Rich Lowry of National Review Online highlights troubling developments for the future of Cuba’s communist regime.

It’s not easy to run a hideous dictatorship and still have fans and defenders in fashionable quarters, but the Castro regime has managed it for decades.

The mass, spontaneous protests that broke out all over Cuba last weekend are yet another sign that the country’s government lacks legitimacy. In Cuba, it is the government versus the people, and lo, all these years, Castro’s apologists have been with the government.

They have romanticized Fidel Castro, the founding father of Cuba’s junta. They have swallowed its propaganda. They have made excuses for it. They have looked away from its crimes.

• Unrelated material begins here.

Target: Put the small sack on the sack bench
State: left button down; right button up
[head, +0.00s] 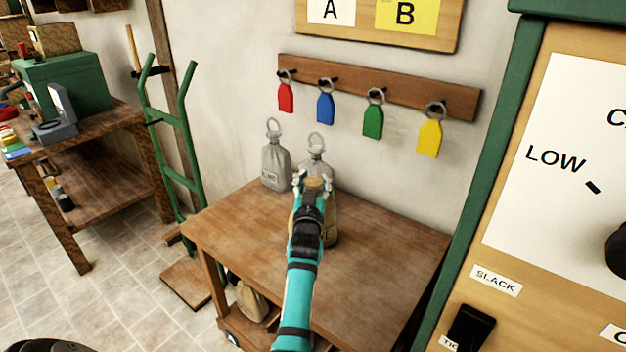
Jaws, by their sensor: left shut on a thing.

And they have blamed America for its manifest failures.

If the protests continue in Cuba, there will be an existential struggle between people in the streets displaying American flags and chanting for freedom and an organized-crime syndicate that rules by force and has long held the affection of American Left.

During his presidential-primary campaign last year, Bernie Sanders wouldn’t back off from his supportive statements about the Castro regime over the years — yes, the government should be less authoritarian, but it has done so much good, he said. Filmmaker Michael Moore made a popular movie extolling the Cuban health-care system.

Upon Fidel’s death in 2016, Canadian prime minister Justin Trudeau expressed his “deep sorrow” at the death of “Cuba’s longest-serving president” (when a president jails his opponents, he can indeed stay in office a long time).

Cuba’s regime has long benefited from the romantic image of violent Latin American revolutionaries (Che Guevara is a ubiquitous progressive mascot), the fact that it is a left-wing, rather than right-wing, dictatorship, and that it has always fed off anti-American sentiments.

The rationalizations offered for the regime are tinny and misleading.